Nací, crecí y estudié en un barrio de pijos. A mi pesar, conozco ese ambiente, con sus fobias, tics, manías y patologías. Vivía entre Ferraz y Pintor Rosales, una zona residencial del barrio de Argüelles. Estudié en el Fray Luis de León, un colegio católico con curas que exaltaban a Franco y nos molían a palos con cualquier pretexto. Pasaba los veranos en una exclusiva urbanización del Mediterráneo, que se promocionaba regalando apartamentos a los capitostes del franquismo. Carrero Blanco, Suárez y Carmen Franco y Polo aceptaron el obsequio y algunos se pasearon por sus playas, comercios y restaurantes, con su séquito de guardaespaldas y mayores o menores dosis de ostentación. Mi padre murió cuando yo tenía ocho años y la pensión de mi madre apenas nos permitía llegar a fin de mes. Afortunadamente, el piso de Argüelles, con vistas al Parque del Oeste, era de renta antigua y el alquiler muy bajo, pero vivíamos debajo de un ático y las goteras convirtieron la vivienda en una cueva, con grandes manchas de humedad y un frío que penetraba en los huesos. Mi madre conservaba algunas joyas de mi abuela y las empeñaba una y otra vez para abonar las facturas. El recuerdo de sus excursiones al Monte de Piedad aún me produce abatimiento. Al final, vendió las joyas, pero gracias a eso mi hermana y yo pudimos estudiar en la universidad y preparar unas oposiciones, consiguiendo plaza como profesores de secundaria.

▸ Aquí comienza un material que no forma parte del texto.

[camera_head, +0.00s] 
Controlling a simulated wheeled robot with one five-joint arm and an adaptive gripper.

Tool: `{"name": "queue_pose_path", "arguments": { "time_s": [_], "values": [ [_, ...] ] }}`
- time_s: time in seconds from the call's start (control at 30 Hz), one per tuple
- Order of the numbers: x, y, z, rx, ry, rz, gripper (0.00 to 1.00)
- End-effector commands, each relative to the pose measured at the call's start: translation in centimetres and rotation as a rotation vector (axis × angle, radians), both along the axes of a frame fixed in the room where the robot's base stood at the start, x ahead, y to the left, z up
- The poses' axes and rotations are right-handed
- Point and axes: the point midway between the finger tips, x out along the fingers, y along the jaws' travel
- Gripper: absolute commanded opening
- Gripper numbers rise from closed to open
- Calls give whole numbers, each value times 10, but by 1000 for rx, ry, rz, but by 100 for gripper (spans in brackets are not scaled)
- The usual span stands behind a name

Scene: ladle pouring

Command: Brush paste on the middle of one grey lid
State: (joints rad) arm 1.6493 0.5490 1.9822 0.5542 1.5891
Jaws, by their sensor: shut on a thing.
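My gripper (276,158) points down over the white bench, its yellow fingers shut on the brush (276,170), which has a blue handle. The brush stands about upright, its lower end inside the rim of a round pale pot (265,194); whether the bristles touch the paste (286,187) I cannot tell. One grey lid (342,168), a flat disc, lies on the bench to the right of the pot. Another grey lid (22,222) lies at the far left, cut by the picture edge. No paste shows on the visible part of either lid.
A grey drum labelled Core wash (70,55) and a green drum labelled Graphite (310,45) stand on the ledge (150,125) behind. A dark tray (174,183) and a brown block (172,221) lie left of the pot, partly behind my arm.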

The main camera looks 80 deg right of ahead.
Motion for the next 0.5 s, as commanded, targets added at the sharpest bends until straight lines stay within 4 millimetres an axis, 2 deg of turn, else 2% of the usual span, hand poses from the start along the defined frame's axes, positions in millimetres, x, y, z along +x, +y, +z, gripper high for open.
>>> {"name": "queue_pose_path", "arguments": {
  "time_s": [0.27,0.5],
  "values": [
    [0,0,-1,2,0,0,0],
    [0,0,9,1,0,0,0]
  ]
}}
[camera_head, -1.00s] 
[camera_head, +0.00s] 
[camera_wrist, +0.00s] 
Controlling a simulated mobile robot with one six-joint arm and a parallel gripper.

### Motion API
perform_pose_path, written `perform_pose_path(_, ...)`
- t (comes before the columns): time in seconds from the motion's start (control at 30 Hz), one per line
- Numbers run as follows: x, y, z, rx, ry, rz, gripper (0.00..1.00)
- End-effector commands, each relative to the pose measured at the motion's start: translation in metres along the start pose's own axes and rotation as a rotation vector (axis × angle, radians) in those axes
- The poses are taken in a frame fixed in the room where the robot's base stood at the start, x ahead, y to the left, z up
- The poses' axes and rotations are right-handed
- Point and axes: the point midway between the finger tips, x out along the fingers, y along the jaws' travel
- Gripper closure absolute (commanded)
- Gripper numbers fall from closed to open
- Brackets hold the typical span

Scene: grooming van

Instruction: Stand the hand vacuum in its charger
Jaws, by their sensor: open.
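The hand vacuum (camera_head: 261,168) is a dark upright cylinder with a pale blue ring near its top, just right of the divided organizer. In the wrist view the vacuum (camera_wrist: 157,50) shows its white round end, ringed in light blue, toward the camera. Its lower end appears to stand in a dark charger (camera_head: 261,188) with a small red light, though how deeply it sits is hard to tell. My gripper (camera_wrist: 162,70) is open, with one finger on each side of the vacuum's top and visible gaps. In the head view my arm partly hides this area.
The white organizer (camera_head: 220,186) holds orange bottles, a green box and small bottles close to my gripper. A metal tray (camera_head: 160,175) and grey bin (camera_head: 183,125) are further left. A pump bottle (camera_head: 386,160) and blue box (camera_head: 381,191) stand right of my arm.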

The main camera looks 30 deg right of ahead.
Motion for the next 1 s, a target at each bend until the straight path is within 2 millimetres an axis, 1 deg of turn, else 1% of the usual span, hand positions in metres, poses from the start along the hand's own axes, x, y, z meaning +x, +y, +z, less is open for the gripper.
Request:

Cuando hace unos días, Esperanza Aguirre, ex presidenta de la Comunidad de Madrid, montó un numerito en la Gran Vía, arrollando la moto de un agente de Movilidad y huyendo a toda pastilla de la policía municipal hasta refugiarse en su palacete de Malasaña, reconocí de inmediato las señas de identidad de los pijos que conocí en mi infancia y primera juventud: arrogancia, pésima (o inexistente) educación, desprecio por los derechos ajenos, autocomplacencia, una lengua envenenada y una hipocresía proverbial, que no retrocede ante la mentira, la manipulación o la indiferencia hacia el sufrimiento de los otros. Si otro ciudadano hubiera actuado como Esperanza Aguirre, habría sido reducido, apaleado, acusado de atentado contra la autoridad y habría dormido en los calabozos de la comisaría de Moratalaz, el “Guantánamo” de Madrid. Sin embargo, los dos guardias civiles de su escolta intentaron resolver el incidente con un parte amistoso. La “Juana de Arco Liberal” (por utilizar la delirante expresión de Vargas Llosa, cada vez más empeñado en ser el nuevo Ernesto Giménez Caballero de las letras hispanoamericanas) protestó con su mala baba habitual: “¿Qué pasa, bronquita y denuncia? Vais a por mí porque soy famosa; tienes la placa, denuncia al vehículo”. Esperanza Aguirre, que ni siquiera llevaba los papeles del coche, ha tardado varios días en disculparse, presionada por su propio partido. Eso sí, ha invocado su condición de sexagenaria, ha acusado a los agentes de machismo y ha comentado con desdén que “la moto estaba pésimamente aparcada”. La aguerrida lideresa que hace unos días elogiaba a la policía ya no parece tan entusiasmada con las Fuerzas de Seguridad del Estado. En su deleznable artículo “¿Manifestaciones o motines?” (ABC, 31-03-14), afirmaba que el 22-M constituyó un “acto de terrorismo callejero”. Imagino que intentar atropellar a un agente de Movilidad -de acuerdo con el relato de la denuncia-, arrollar su moto y huir después de la colisión, ignorando las sirenas de los policías que la persiguieron por el centro de Madrid, no es un “acto de terrorismo callejero”, sino la justificada reacción de una pobre mujer de 62 años, cruelmente maltratada por la autoridad pública por invadir y obstruir el carril bus de la Gran Vía en una hora punta. A fin de cuentas, la intervención de seis agentes en la trifulca es una irrefutable prueba de violencia de género.